> **Stated task**
Repeat every line of the listing below exactly, minus the pictures.

________________________________________

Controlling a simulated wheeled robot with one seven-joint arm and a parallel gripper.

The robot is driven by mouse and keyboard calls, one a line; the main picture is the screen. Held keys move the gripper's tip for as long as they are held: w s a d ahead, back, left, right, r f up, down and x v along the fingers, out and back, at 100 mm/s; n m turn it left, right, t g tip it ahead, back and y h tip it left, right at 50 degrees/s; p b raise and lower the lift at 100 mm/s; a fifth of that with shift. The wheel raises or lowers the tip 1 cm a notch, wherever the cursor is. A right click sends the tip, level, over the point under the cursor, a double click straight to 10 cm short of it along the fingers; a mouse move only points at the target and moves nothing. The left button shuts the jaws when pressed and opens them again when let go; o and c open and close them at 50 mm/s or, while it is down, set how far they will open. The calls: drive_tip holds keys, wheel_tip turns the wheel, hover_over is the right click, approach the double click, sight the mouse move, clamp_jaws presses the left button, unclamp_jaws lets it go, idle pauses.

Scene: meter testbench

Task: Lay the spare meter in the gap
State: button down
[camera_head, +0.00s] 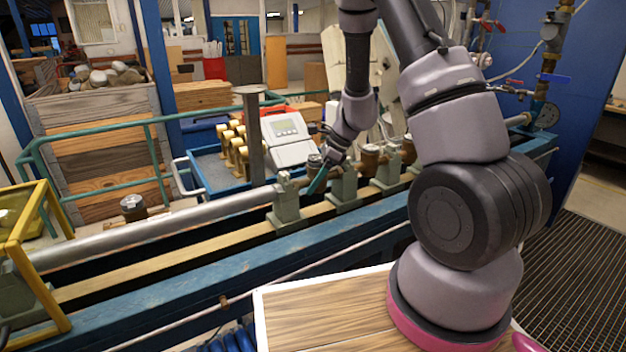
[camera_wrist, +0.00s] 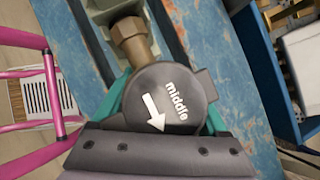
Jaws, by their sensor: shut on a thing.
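My gripper (camera_head: 318,182) is low over the bench line, its teal fingers shut on a dark round meter (camera_head: 314,161). In the wrist view this meter (camera_wrist: 160,95) shows a white arrow and the word "middle", with a brass fitting at its upper end. It is at the place between two green supports (camera_head: 286,205) (camera_head: 343,187); I cannot tell whether it rests there or hangs just above. Two more meters (camera_head: 370,158) (camera_head: 408,148) stand in line to the right. Another dark meter (camera_head: 133,207) stands apart at the left, behind the pipe.
A steel pipe (camera_head: 160,228) runs along the blue bench (camera_head: 180,296) from the left. Behind are a blue tray (camera_head: 207,173) with brass-coloured parts, a grey display box (camera_head: 288,140) and an upright post (camera_head: 253,130). A yellow frame (camera_head: 50,265) stands at left.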

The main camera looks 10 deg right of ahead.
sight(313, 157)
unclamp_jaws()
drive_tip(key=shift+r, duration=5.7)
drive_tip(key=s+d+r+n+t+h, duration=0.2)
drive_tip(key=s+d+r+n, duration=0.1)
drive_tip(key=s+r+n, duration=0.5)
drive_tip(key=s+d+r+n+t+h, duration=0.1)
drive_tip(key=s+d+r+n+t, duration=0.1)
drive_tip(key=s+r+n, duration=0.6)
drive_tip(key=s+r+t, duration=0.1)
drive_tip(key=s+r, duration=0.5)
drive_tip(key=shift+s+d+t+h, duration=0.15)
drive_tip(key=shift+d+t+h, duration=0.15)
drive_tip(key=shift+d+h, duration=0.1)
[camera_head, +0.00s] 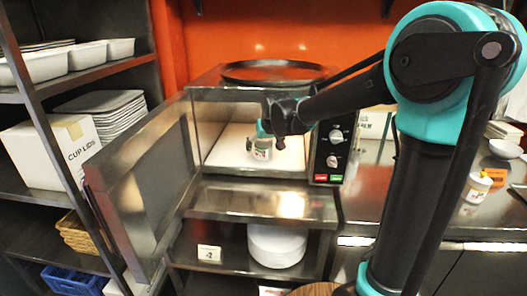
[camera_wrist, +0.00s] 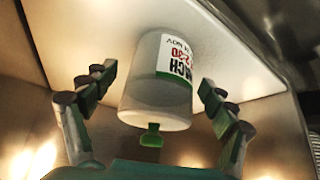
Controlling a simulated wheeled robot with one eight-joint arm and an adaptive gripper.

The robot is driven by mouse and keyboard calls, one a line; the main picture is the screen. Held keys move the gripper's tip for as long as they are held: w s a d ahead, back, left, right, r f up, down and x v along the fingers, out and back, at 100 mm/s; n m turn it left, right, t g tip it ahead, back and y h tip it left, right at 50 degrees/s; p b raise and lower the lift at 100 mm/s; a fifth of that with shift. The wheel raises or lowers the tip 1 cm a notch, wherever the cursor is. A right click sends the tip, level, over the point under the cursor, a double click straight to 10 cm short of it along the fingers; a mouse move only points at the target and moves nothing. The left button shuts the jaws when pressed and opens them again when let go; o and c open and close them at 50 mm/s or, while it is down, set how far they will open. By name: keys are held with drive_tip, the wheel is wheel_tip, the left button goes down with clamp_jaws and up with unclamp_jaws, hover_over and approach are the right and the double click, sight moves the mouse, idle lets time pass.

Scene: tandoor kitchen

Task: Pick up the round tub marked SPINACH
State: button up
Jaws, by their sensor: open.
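The round tub (camera_wrist: 155,100) is whitish with a green-and-white label, on which "CH" and red print show upside down in the wrist view. In the head view the tub (camera_head: 262,153) stands inside the open oven, on its pale floor. My gripper (camera_wrist: 158,80) is open, with one dark green finger on each side of the tub and a visible gap on both sides. In the head view my gripper (camera_head: 264,141) reaches in through the oven's front, and partly hides the tub. A small green tab (camera_wrist: 151,136) shows before the tub's near end.
The steel oven (camera_head: 225,175) has its door (camera_head: 140,180) swung open to the left. A dark round pan (camera_head: 275,72) lies on top. Control knobs (camera_head: 336,136) flank the opening on the right.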

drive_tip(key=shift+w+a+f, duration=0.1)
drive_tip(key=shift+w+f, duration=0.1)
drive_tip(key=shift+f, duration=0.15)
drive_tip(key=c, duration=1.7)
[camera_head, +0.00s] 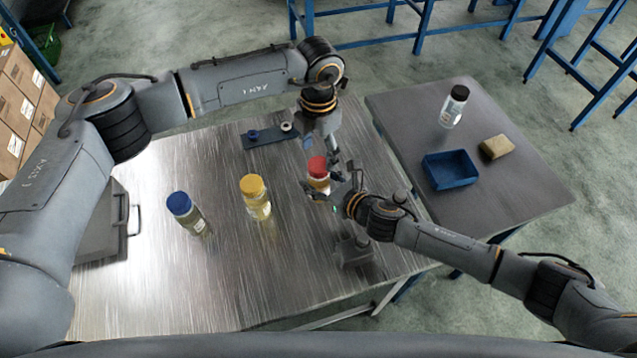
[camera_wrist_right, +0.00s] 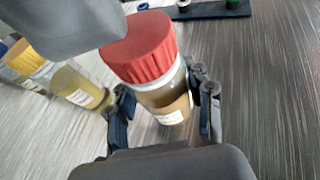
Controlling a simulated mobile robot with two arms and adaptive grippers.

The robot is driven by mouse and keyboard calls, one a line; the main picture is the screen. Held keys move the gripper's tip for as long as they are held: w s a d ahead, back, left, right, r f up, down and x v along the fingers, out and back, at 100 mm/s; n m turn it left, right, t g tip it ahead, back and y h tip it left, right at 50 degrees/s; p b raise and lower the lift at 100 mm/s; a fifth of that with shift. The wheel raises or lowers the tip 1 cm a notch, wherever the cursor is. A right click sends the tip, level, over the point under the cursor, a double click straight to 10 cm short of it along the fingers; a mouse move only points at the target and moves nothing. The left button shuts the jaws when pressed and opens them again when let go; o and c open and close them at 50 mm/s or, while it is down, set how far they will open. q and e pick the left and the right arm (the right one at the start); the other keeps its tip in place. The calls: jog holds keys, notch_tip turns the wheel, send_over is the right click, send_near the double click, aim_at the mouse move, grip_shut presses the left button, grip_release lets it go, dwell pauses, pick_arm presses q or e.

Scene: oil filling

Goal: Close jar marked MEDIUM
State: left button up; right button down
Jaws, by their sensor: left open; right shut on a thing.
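A clear jar with a red cap (camera_head: 318,165) stands near the right part of the metal table, with tan liquid inside. It also shows in the right wrist view (camera_wrist_right: 165,98), between the fingers. My right gripper (camera_head: 322,186) is shut on the body of this jar, below the cap. My left gripper (camera_head: 329,150) is open, pointing down just above and beside the red cap. The cap sits on the jar's mouth; I cannot tell how tight it is. A yellow-capped jar (camera_head: 257,207) and a blue-capped jar (camera_head: 196,222) stand to the left. The labels are too small to read.
A dark blue plate (camera_head: 261,137) with small round parts lies at the back of the table. A grey case (camera_head: 100,225) is at the left. The side table holds a black-capped bottle (camera_head: 454,106), a blue tray (camera_head: 431,184) and a yellowish block (camera_head: 496,147).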

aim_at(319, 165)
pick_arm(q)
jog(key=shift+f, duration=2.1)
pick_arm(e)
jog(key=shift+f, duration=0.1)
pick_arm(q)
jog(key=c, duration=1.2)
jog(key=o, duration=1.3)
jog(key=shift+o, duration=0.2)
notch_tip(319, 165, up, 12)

________________________________________

> **Solution below**
Controlling a simulated wheeled robot with one seven-joint arm and a parallel gripper.

The robot is driven by mouse and keyboard calls, one a line; the main picture is the screen. Held keys move the gripper's tip for as long as they are held: w s a d ahead, back, left, right, r f up, down and x v along the fingers, out and back, at 100 mm/s; n m turn it left, right, t g tip it ahead, back and y h tip it left, right at 50 degrees/s; p b raise and lower the lift at 100 mm/s; a fifth of that with shift. The wheel raises or lowers the tip 1 cm a notch, wherever the cursor is. A right click sends the tip, level, over the point under the cursor, a double click straight to 10 cm short of it along the fingers; a mouse move only points at the target and moves nothing. The left button shuts the jaws when pressed and opens them again when let go; o and c open and close them at 50 mm/s or, while it is down, set how far they will open. The calls: drive_tip holds keys, wheel_tip turns the wheel, hover_over is the right click, approach the double click, sight the mouse move, clamp_jaws presses the left button, unclamp_jaws lets it go, idle pauses.

Scene: meter testbench

Task: Lay the spare meter in the gap
State: button down
[camera_head, +0.00s] 
[camera_wrist, +0.00s] 
Jaws, by their sensor: shut on a thing.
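My gripper (camera_head: 318,182) is low over the bench line, its teal fingers shut on a dark round meter (camera_head: 314,161). In the wrist view this meter (camera_wrist: 160,95) shows a white arrow and the word "middle", with a brass fitting at its upper end. It is at the place between two green supports (camera_head: 286,205) (camera_head: 343,187); I cannot tell whether it rests there or hangs just above. Two more meters (camera_head: 370,158) (camera_head: 408,148) stand in line to the right. Another dark meter (camera_head: 133,207) stands apart at the left, behind the pipe.
A steel pipe (camera_head: 160,228) runs along the blue bench (camera_head: 180,296) from the left. Behind are a blue tray (camera_head: 207,173) with brass-coloured parts, a grey display box (camera_head: 288,140) and an upright post (camera_head: 253,130). A yellow frame (camera_head: 50,265) stands at left.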

The main camera looks 10 deg right of ahead.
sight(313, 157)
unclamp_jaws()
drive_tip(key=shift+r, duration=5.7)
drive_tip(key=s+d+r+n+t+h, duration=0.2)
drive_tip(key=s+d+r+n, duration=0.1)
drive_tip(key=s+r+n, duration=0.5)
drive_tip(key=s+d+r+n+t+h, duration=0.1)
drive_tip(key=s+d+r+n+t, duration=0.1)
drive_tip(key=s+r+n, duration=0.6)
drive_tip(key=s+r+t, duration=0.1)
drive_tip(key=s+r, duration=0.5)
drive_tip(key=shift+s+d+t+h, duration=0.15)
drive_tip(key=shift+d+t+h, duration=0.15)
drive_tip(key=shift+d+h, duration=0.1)
[camera_head, +0.00s] 
[camera_wrist, +0.00s] 
Controlling a simulated wheeled robot with one eight-joint arm and an adaptive gripper.

The robot is driven by mouse and keyboard calls, one a line; the main picture is the screen. Held keys move the gripper's tip for as long as they are held: w s a d ahead, back, left, right, r f up, down and x v along the fingers, out and back, at 100 mm/s; n m turn it left, right, t g tip it ahead, back and y h tip it left, right at 50 degrees/s; p b raise and lower the lift at 100 mm/s; a fifth of that with shift. The wheel raises or lowers the tip 1 cm a notch, wherever the cursor is. A right click sends the tip, level, over the point under the cursor, a double click straight to 10 cm short of it along the fingers; a mouse move only points at the target and moves nothing. The left button shuts the jaws when pressed and opens them again when let go; o and c open and close them at 50 mm/s or, while it is down, set how far they will open. By name: keys are held with drive_tip, the wheel is wheel_tip, the left button goes down with clamp_jaws and up with unclamp_jaws, hover_over and approach are the right and the double click, sight moves the mouse, idle lets time pass.

Scene: tandoor kitchen

Task: Pick up the round tub marked SPINACH
State: button up
Jaws, by their sensor: open.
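The round tub (camera_wrist: 155,100) is whitish with a green-and-white label, on which "CH" and red print show upside down in the wrist view. In the head view the tub (camera_head: 262,153) stands inside the open oven, on its pale floor. My gripper (camera_wrist: 158,80) is open, with one dark green finger on each side of the tub and a visible gap on both sides. In the head view my gripper (camera_head: 264,141) reaches in through the oven's front, and partly hides the tub. A small green tab (camera_wrist: 151,136) shows before the tub's near end.
The steel oven (camera_head: 225,175) has its door (camera_head: 140,180) swung open to the left. A dark round pan (camera_head: 275,72) lies on top. Control knobs (camera_head: 336,136) flank the opening on the right.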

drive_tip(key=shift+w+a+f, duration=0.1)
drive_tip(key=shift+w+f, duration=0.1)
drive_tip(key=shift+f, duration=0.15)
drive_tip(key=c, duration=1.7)
[camera_head, +0.00s] 
[camera_wrist_right, +0.00s] 
Controlling a simulated mobile robot with two arms and adaptive grippers.

The robot is driven by mouse and keyboard calls, one a line; the main picture is the screen. Held keys move the gripper's tip for as long as they are held: w s a d ahead, back, left, right, r f up, down and x v along the fingers, out and back, at 100 mm/s; n m turn it left, right, t g tip it ahead, back and y h tip it left, right at 50 degrees/s; p b raise and lower the lift at 100 mm/s; a fifth of that with shift. The wheel raises or lowers the tip 1 cm a notch, wherever the cursor is. A right click sends the tip, level, over the point under the cursor, a double click straight to 10 cm short of it along the fingers; a mouse move only points at the target and moves nothing. The left button shuts the jaws when pressed and opens them again when let go; o and c open and close them at 50 mm/s or, while it is down, set how far they will open. q and e pick the left and the right arm (the right one at the start); the other keeps its tip in place. The calls: jog holds keys, notch_tip turns the wheel, send_over is the right click, send_near the double click, aim_at the mouse move, grip_shut presses the left button, grip_release lets it go, dwell pauses, pick_arm presses q or e.

Scene: oil filling

Goal: Close jar marked MEDIUM
State: left button up; right button down
Jaws, by their sensor: left open; right shut on a thing.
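A clear jar with a red cap (camera_head: 318,165) stands near the right part of the metal table, with tan liquid inside. It also shows in the right wrist view (camera_wrist_right: 165,98), between the fingers. My right gripper (camera_head: 322,186) is shut on the body of this jar, below the cap. My left gripper (camera_head: 329,150) is open, pointing down just above and beside the red cap. The cap sits on the jar's mouth; I cannot tell how tight it is. A yellow-capped jar (camera_head: 257,207) and a blue-capped jar (camera_head: 196,222) stand to the left. The labels are too small to read.
A dark blue plate (camera_head: 261,137) with small round parts lies at the back of the table. A grey case (camera_head: 100,225) is at the left. The side table holds a black-capped bottle (camera_head: 454,106), a blue tray (camera_head: 431,184) and a yellowish block (camera_head: 496,147).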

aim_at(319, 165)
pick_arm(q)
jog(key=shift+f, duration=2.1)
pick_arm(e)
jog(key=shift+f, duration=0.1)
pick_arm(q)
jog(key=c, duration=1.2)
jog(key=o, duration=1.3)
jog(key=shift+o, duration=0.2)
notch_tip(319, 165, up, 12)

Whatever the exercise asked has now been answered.